SUPPLIED RECORDS:

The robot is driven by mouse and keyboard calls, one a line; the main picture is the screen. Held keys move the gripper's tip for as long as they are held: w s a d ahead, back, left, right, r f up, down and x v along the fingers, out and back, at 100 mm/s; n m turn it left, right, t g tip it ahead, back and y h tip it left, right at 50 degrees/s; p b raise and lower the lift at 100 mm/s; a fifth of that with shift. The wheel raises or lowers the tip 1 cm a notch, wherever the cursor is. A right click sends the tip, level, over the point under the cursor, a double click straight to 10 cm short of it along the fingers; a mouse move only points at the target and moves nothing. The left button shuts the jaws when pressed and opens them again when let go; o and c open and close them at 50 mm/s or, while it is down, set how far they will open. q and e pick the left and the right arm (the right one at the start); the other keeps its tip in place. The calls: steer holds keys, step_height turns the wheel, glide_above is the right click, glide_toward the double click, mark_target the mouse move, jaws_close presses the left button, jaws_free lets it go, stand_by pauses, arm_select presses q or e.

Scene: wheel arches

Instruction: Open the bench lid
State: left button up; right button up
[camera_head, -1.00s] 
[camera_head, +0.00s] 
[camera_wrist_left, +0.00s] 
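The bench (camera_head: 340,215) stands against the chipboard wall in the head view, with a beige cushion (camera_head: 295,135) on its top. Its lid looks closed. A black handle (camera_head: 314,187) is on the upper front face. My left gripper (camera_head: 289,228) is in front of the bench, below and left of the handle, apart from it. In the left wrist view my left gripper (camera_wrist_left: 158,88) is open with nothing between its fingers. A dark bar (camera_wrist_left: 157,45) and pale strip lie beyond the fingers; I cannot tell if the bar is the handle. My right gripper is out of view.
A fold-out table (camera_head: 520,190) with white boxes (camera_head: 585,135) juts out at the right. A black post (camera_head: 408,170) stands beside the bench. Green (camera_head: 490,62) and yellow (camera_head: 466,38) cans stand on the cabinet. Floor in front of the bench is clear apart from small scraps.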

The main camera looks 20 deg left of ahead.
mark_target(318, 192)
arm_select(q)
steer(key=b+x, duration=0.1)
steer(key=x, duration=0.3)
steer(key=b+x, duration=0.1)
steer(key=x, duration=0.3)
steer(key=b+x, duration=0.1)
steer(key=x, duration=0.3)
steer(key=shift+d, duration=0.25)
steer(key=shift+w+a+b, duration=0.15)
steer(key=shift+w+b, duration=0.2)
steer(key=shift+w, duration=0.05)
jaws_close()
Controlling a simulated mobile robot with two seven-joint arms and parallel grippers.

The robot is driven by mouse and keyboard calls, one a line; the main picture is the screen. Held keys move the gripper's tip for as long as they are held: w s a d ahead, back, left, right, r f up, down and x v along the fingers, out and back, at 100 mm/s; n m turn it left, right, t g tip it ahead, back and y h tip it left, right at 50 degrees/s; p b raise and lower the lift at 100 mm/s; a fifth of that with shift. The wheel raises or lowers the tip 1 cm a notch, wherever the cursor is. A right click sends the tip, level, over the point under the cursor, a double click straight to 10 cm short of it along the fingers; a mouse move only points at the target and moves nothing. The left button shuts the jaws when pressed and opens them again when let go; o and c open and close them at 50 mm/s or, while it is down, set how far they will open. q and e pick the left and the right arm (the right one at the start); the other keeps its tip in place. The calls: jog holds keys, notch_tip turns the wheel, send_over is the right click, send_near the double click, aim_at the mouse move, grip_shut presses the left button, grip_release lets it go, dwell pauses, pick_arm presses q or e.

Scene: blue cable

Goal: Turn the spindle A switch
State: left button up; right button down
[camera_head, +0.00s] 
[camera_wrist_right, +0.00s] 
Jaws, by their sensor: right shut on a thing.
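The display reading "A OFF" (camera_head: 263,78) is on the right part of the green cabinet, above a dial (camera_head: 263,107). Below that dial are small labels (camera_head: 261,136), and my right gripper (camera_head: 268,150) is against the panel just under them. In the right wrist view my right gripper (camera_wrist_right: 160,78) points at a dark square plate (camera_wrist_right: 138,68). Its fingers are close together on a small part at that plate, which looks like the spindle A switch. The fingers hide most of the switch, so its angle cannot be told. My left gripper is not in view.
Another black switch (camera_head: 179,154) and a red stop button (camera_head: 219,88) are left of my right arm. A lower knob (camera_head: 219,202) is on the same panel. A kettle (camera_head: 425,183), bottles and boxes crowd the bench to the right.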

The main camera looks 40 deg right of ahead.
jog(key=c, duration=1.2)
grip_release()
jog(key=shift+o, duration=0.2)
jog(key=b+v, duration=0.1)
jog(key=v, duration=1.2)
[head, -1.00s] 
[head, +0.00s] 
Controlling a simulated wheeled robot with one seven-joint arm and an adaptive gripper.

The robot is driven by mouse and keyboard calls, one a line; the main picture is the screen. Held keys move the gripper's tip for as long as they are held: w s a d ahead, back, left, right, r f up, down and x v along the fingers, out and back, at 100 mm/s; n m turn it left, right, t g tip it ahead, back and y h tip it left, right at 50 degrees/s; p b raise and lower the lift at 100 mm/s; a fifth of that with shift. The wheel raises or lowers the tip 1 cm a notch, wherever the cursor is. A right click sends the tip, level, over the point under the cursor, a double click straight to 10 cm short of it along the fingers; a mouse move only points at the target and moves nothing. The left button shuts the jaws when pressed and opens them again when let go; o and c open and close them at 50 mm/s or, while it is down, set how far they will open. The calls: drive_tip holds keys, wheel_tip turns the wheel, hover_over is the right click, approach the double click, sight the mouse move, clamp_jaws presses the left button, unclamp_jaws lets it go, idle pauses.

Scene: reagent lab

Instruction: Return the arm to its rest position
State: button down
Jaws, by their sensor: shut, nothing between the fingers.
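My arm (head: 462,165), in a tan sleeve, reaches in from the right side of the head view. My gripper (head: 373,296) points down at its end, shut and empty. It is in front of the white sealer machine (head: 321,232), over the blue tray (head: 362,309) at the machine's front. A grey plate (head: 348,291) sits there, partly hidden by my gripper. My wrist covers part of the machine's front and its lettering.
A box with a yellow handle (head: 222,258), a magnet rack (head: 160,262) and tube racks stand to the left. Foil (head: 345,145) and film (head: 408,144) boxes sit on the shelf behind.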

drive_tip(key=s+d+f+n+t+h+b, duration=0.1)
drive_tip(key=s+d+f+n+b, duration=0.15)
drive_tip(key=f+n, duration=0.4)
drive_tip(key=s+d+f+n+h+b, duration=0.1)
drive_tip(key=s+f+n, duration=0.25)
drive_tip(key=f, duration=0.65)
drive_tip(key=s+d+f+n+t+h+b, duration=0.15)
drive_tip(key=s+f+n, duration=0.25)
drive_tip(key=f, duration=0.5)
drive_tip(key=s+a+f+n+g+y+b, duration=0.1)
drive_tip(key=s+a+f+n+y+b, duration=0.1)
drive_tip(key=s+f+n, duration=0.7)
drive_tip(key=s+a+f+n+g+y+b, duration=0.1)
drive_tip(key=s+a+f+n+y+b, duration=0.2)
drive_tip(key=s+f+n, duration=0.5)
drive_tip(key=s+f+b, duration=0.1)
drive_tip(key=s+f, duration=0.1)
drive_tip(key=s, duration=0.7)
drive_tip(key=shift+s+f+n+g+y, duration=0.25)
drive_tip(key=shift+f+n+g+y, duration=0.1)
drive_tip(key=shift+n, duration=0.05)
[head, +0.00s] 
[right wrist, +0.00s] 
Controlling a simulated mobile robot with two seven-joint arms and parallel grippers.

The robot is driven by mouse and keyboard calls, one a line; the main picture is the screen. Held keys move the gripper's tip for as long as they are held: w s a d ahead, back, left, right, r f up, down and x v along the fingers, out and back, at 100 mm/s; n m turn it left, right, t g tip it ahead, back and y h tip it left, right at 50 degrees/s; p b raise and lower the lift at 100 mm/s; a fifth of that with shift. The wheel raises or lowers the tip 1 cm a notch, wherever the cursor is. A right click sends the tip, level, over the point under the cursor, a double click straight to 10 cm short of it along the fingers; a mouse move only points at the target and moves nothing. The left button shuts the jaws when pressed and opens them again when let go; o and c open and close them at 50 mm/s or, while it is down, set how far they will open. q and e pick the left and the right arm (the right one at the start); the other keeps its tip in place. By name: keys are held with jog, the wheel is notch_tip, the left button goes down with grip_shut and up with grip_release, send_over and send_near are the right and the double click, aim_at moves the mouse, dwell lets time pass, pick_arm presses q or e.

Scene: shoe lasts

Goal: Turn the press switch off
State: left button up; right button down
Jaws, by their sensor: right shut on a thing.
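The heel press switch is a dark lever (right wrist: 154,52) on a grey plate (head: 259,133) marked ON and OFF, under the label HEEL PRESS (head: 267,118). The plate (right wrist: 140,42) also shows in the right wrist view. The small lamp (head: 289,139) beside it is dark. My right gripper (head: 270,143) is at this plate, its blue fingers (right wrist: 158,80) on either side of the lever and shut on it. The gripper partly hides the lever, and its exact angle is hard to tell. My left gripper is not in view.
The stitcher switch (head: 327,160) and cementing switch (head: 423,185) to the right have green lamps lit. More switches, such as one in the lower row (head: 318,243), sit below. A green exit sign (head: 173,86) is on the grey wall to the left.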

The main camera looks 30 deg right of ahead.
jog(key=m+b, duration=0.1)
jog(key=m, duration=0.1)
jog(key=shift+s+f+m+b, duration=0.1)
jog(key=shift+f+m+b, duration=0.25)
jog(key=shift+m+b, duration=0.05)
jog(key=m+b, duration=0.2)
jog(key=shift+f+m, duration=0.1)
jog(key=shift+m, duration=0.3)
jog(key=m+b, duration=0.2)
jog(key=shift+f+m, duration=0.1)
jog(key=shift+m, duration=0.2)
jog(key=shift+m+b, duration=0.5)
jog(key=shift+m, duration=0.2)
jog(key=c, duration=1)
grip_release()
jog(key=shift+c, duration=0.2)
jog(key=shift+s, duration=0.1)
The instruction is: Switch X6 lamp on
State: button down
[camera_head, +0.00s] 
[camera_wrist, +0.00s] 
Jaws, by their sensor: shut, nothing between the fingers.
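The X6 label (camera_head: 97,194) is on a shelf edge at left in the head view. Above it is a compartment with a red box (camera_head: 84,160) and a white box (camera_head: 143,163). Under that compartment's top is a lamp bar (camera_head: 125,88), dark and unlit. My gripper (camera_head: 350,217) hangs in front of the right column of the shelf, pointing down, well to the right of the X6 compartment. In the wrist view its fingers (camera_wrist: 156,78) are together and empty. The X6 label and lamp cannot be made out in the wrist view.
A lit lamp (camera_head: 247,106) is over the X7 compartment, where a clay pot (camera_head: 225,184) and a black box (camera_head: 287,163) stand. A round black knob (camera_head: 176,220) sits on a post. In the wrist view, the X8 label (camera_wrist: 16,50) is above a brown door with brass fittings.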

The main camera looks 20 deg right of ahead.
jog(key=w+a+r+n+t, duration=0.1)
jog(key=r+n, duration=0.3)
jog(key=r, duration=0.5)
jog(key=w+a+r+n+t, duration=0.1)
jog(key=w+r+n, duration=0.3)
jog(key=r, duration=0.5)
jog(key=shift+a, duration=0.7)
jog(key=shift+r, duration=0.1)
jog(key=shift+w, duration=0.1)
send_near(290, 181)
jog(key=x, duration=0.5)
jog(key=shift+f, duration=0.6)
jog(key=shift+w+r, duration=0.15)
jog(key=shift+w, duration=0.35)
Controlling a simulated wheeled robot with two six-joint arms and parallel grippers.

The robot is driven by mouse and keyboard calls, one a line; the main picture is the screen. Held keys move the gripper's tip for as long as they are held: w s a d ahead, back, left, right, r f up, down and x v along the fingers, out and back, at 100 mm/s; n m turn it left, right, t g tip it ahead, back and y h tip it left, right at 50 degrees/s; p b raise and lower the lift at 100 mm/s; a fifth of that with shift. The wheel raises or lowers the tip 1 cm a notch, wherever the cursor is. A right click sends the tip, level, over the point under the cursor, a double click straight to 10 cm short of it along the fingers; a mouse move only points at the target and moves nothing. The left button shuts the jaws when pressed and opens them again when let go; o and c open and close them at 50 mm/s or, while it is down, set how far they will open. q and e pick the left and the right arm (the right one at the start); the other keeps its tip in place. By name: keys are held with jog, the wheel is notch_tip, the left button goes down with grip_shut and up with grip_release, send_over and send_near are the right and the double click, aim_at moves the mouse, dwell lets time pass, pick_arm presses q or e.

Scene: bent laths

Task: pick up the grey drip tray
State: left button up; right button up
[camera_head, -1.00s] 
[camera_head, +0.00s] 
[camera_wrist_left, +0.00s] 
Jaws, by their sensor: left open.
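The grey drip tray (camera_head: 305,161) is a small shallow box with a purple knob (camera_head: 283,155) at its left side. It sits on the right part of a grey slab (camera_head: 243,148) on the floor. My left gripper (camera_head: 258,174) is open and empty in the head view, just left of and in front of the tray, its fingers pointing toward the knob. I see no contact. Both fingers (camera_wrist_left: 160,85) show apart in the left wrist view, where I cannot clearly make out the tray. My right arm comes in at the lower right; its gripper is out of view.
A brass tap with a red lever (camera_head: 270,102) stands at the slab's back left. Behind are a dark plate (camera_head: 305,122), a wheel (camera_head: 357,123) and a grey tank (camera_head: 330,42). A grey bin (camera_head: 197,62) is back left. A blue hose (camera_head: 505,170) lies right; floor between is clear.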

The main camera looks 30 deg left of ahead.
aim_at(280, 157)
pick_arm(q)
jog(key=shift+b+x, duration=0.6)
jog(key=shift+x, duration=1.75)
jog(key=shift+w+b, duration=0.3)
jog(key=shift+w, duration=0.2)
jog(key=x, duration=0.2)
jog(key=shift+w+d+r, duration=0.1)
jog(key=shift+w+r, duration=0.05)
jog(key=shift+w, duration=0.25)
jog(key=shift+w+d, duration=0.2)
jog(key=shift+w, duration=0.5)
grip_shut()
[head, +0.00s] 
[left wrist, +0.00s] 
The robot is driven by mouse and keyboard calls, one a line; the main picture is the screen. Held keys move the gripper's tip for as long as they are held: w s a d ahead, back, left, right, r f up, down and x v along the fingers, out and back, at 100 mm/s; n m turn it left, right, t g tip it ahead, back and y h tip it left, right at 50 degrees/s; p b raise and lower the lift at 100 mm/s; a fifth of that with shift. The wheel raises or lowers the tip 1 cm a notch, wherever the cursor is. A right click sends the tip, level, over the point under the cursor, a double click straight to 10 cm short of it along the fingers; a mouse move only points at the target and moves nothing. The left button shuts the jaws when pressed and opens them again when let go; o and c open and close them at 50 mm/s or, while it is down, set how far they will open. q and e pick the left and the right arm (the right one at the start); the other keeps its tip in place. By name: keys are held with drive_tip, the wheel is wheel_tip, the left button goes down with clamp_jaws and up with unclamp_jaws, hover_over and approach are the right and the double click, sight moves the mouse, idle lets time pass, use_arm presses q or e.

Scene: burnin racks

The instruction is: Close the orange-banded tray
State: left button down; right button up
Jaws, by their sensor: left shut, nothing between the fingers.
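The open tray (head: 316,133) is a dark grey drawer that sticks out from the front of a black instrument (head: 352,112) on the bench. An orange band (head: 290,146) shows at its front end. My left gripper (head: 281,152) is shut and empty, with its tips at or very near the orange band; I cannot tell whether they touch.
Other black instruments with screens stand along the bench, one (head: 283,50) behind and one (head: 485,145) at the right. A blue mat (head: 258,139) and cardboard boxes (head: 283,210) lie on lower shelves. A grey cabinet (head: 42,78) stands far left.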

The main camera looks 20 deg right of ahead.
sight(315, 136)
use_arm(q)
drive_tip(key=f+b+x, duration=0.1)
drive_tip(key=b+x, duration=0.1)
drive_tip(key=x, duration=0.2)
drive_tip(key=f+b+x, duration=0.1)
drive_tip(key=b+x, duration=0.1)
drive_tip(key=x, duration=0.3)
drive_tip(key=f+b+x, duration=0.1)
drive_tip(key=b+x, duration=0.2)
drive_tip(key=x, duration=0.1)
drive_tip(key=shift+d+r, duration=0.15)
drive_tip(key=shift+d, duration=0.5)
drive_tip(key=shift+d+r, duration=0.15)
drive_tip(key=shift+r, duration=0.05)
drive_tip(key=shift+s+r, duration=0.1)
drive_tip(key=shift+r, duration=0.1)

WRITTEN TASK:
Which lines above run from the one containing "Scene: bent laths" down to the one containing "[left wrist, +0.00s]"? Repeat exactly those, both ends included, and nothing else.

ANSWER IN FULL:
Scene: bent laths

Task: pick up the grey drip tray
State: left button up; right button up
[camera_head, -1.00s] 
[camera_head, +0.00s] 
[camera_wrist_left, +0.00s] 
Jaws, by their sensor: left open.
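The grey drip tray (camera_head: 305,161) is a small shallow box with a purple knob (camera_head: 283,155) at its left side. It sits on the right part of a grey slab (camera_head: 243,148) on the floor. My left gripper (camera_head: 258,174) is open and empty in the head view, just left of and in front of the tray, its fingers pointing toward the knob. I see no contact. Both fingers (camera_wrist_left: 160,85) show apart in the left wrist view, where I cannot clearly make out the tray. My right arm comes in at the lower right; its gripper is out of view.
A brass tap with a red lever (camera_head: 270,102) stands at the slab's back left. Behind are a dark plate (camera_head: 305,122), a wheel (camera_head: 357,123) and a grey tank (camera_head: 330,42). A grey bin (camera_head: 197,62) is back left. A blue hose (camera_head: 505,170) lies right; floor between is clear.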

The main camera looks 30 deg left of ahead.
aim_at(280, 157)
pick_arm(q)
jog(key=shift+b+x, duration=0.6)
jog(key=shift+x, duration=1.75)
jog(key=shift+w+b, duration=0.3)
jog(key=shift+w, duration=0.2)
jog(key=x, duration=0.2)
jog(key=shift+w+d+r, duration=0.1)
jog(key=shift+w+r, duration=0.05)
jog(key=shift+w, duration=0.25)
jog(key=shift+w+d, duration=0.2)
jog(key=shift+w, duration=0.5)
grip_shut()
[head, +0.00s] 
[left wrist, +0.00s] 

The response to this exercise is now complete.